View attachment 74321

This is an immaculate (probably never-played) spic and span PERFECT ! copy that I have legally obtained for just a handful of euronies from a Swiss woman.

The sound is AMAZING! Was listening with my headphones on. Not one single crackle, and it felt as if I was listening to the album for the first time with Morrissey sitting on my lap. That's as close as it can get vinyl-wise.

I am not sure, if they had also remastered the 1991 original, because this reissue sounds way much better, especially the songs on the A-side. Some songs on the B-side lack the sparkling clarity of let's say "Our Frank" or "Sing your Song", but overall, the sound is outshining everything that I can find on my 1991 European Kill Uncle version, which, I have to admit, is probably just in VG+ condition. Still I believe that there is also a difference production-wise and with regard to the material, as the 2013 reissue is much heavier than the flimsy 1991 version.

View attachment 74322

I cleaned the original thoroughly as well, and still the difference can easily be discerned. Now that I look at it, the sheer amount of dead wax is also remarkable, as if they had forgotten some songs the first time round, and maybe they actually did.
I very rarely play the 2013 issue you quote above. I think it’s been ruined with the additions and subtractions.
FYI - there was a 1995 release on Parlophome -
Not in great numbers. Very rarely do they come up for sale, a bit like the 2013 issue nowadays. That can’t be found for love nor money for small shilling. Yet up to recently (2 years or so) it could be found quite easily for low £££.
 
:)

Bless Comrades:praying:

Comrades all vinyls needed payable in rubles, all
emergency buy, no vinyls at this moment all sold
in April.:sob:
it was better to sell now better to get again.
needed brave comrade who can land
in hmv and remove green Bd item from kulacks
and deliver to hq to Comrade T

xxx Comrade T
 
:)

Bless Comrades:praying:

Comrades all vinyls needed payable in rubles, all
emergency buy, no vinyls at this moment all sold
in April.:sob:
it was better to sell now better to get again.
needed brave comrade who can land
in hmv and remove green Bd item from kulacks
and deliver to hq to Comrade T

xxx Comrade T
Fear not blessed comrade, I’ll get mine and your green vinyl xx

Much love
 
I very rarely play the 2013 issue you quote above.
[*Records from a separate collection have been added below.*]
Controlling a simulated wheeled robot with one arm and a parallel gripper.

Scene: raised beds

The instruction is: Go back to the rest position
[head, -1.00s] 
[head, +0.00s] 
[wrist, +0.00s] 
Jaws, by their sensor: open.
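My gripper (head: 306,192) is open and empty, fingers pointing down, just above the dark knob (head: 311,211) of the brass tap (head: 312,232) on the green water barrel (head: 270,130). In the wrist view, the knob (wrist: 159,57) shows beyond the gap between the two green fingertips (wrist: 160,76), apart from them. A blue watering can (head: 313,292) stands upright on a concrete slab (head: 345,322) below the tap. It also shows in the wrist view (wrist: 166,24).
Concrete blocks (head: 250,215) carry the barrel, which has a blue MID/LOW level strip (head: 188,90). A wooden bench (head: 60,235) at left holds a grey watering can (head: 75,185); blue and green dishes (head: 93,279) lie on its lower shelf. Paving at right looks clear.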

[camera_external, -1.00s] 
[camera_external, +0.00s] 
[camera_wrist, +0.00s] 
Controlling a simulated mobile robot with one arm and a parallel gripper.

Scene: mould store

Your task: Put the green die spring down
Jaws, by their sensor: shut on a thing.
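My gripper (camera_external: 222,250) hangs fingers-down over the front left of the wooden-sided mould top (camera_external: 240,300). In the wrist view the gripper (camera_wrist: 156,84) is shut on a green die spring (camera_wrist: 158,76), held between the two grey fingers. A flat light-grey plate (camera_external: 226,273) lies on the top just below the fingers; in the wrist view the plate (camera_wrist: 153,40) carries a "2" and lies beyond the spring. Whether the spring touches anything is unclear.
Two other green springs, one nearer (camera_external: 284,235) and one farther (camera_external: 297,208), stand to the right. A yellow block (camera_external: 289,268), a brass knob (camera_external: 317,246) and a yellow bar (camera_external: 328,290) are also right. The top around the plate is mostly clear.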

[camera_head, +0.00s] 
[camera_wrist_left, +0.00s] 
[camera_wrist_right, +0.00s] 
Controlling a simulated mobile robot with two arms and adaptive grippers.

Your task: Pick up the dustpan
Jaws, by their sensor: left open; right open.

I think it’s been ruined with the additions and subtractions.
FYI - there was a 1995 release on Parlophome -
Not in great numbers. Very rarely do they come up for sale, a bit like the 2013 issue nowadays. That can’t be found for love nor money for small shilling. Yet up to recently (2 years or so) it could be found quite easily for low £££.
Defo prefer the 2013 version for its organic arrangement of songs.
Whats the story behind this odd mid-90s KU reissue?
 
:)

Bless Comrades:praying:

Comrades all vinyls needed payable in rubles, all
emergency buy, no vinyls at this moment all sold
in April.:sob:
it was better to sell now better to get again.
needed brave comrade who can land
in hmv and remove green Bd item from kulacks
and deliver to hq to Comrade T

xxx Comrade T
Comrade T!
Your plight is my plight. The fat capitalist swines at hq hvm are currently trying to bring misery and discord upon the honourable masses of the international moz brigades.
Brave comrade E, who knew your late grandfather, heroic comrade R, sends you his genuine comisseration as well.
He was told by comrade V at the SMAD that the Central Committee is going to announce today that the class ememy hvm's ludicrous propaganda has been debunked and that they can feed their soylent green crumbs to their deluded british working class slaves and alcoholics instead.
Comrade T, we cannot thank you enough. What would we do without you? Incredible work. What a labor! Truly heroic!
 
Defo prefer the 2013 version for its organic arrangement of songs.
Whats the story behind this odd mid-90s KU reissue?
KU, BD and VH were reissued on vinyl and CD in 1995. Morrissey had changed labels the previous year for Vauxhall, swapping from HMV previously. Maybe it was thought Arsenal and Beethoven were too recent to reissue.
 
KU, BD and VH were reissued on vinyl and CD in 1995. Morrissey had changed labels the previous year for Vauxhall, swapping from HMV previously. Maybe it was thought Arsenal and Beethoven were too recent to reissue.
Could be. I always thought that KU wasn't such a big seller, so why reissue it only 4 years later, and also as a gatefold? Maybe it was part of a deal, so that he could leave PP earlier to go to RCA Victor?
 
I am disappointed by the 2018 remastered, 180gr, half-speed cut, Polydor EU reissue of Siouxsie and the Banshees' "Peepshow"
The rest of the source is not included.